## start PROVIDED RECORDS
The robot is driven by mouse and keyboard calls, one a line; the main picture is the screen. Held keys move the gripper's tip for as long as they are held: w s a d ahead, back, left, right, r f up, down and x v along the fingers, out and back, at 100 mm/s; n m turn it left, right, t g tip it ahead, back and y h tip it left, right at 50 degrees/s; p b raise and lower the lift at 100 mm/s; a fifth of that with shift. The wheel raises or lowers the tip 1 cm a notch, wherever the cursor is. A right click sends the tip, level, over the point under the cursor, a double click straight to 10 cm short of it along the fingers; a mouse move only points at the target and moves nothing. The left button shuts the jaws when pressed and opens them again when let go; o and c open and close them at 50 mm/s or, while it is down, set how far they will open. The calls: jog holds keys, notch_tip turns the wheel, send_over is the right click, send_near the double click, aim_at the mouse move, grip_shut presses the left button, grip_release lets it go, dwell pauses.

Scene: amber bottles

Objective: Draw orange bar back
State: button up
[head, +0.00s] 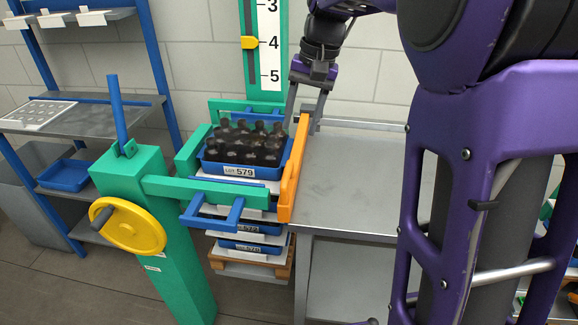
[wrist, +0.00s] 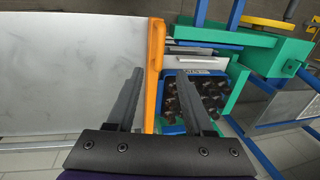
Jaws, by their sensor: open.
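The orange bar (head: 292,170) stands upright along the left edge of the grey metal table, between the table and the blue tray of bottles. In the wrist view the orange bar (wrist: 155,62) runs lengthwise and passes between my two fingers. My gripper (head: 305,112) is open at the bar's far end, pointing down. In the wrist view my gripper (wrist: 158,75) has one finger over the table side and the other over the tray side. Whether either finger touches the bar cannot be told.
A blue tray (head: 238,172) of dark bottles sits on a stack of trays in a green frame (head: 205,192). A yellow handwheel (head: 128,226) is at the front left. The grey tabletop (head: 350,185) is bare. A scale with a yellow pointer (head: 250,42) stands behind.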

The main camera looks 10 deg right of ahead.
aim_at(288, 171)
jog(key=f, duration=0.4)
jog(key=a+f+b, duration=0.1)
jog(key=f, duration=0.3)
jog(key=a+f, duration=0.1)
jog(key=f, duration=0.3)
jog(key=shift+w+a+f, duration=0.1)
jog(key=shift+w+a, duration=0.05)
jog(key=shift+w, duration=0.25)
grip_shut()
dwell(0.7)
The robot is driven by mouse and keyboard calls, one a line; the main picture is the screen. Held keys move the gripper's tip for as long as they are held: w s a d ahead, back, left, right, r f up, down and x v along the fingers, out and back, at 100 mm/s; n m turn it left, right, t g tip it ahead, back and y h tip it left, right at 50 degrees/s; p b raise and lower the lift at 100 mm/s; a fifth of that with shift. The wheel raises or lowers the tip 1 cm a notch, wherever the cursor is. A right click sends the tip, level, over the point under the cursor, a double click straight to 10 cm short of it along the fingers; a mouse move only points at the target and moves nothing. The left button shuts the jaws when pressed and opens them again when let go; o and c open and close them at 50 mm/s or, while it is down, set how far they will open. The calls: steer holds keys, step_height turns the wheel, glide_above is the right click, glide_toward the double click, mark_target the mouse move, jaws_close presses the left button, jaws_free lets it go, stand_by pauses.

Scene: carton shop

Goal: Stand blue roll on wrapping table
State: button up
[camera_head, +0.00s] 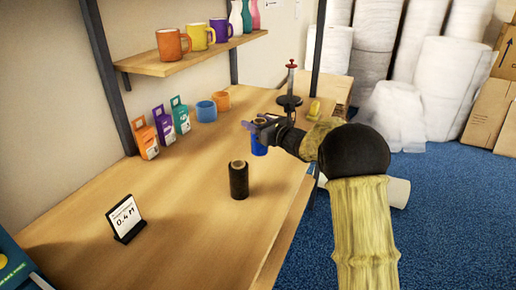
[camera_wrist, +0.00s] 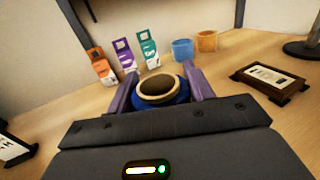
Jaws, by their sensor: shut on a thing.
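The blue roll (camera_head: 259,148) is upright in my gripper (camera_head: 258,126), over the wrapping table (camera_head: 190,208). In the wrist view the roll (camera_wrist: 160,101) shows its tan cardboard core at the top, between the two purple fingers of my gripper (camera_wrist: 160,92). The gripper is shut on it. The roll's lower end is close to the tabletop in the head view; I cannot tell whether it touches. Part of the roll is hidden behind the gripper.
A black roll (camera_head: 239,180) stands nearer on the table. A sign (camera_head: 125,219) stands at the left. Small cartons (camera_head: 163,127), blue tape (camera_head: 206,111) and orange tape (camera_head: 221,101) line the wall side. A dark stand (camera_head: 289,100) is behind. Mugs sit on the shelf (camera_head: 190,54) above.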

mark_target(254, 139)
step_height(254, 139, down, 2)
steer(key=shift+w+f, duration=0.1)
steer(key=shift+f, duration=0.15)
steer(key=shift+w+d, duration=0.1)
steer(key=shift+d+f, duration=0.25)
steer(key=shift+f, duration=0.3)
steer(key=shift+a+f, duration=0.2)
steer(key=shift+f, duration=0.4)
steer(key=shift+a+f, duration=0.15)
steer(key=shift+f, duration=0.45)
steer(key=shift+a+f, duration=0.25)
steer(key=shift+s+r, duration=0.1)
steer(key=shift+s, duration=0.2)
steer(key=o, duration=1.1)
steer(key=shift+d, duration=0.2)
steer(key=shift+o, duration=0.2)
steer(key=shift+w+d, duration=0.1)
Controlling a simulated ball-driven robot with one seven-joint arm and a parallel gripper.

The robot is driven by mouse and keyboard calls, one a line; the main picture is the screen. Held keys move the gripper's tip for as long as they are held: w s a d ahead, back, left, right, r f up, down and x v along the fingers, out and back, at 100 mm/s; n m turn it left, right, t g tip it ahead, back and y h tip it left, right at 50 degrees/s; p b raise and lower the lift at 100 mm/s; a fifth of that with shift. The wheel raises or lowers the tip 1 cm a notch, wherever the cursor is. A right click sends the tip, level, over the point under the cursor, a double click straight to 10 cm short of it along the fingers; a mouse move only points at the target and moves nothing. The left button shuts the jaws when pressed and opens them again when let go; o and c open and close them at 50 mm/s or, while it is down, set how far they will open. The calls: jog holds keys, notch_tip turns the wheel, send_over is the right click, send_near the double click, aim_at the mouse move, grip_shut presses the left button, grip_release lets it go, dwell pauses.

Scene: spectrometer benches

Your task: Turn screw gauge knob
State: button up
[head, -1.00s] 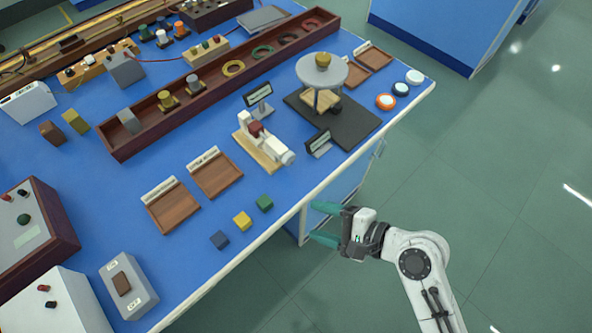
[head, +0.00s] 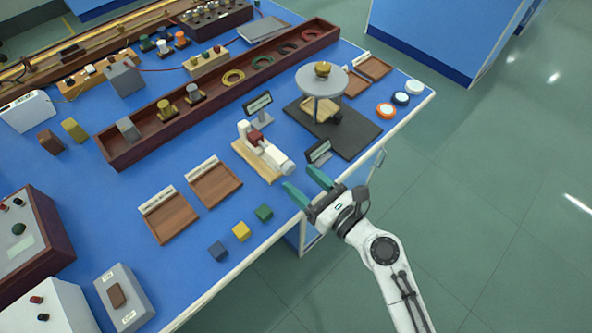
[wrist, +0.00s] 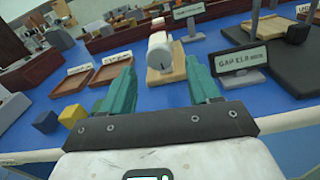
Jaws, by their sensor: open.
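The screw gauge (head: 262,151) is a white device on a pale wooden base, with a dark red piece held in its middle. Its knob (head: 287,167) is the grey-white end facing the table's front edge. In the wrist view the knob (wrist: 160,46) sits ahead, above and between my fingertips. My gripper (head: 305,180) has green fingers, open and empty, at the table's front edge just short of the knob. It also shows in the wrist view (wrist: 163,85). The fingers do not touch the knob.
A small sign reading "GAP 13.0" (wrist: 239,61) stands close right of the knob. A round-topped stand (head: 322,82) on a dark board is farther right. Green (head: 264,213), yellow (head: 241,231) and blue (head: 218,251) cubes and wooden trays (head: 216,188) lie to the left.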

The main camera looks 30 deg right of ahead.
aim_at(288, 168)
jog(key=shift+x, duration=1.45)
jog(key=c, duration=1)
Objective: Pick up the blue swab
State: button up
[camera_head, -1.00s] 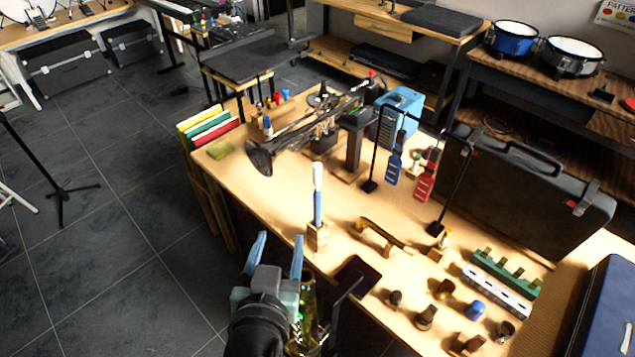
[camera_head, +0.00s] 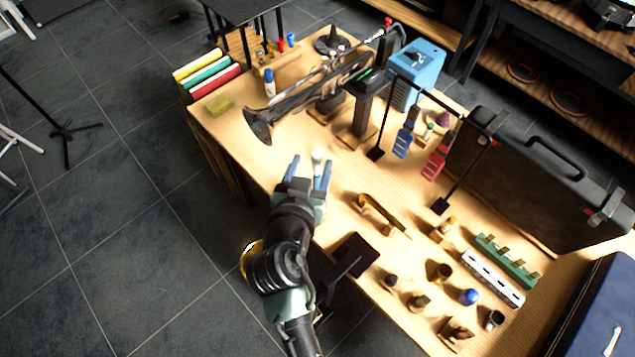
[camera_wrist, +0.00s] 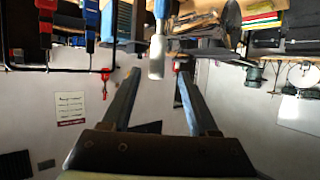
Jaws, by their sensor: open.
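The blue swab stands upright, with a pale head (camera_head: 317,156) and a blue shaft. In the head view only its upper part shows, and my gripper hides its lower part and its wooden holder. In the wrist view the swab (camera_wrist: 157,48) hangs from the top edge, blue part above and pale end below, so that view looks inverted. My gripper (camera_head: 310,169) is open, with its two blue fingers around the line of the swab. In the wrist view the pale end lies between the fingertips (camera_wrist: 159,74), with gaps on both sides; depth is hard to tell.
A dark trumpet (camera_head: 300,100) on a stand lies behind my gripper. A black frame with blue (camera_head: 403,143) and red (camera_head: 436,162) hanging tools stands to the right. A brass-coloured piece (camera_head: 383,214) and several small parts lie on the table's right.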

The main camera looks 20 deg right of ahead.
## end PROVIDED RECORDS
STATED PROBLEM »
Read through the entries and copy each line in which "Scene" appears.

TASK RESPONSE »
Scene: amber bottles
Scene: carton shop
Scene: spectrometer benches

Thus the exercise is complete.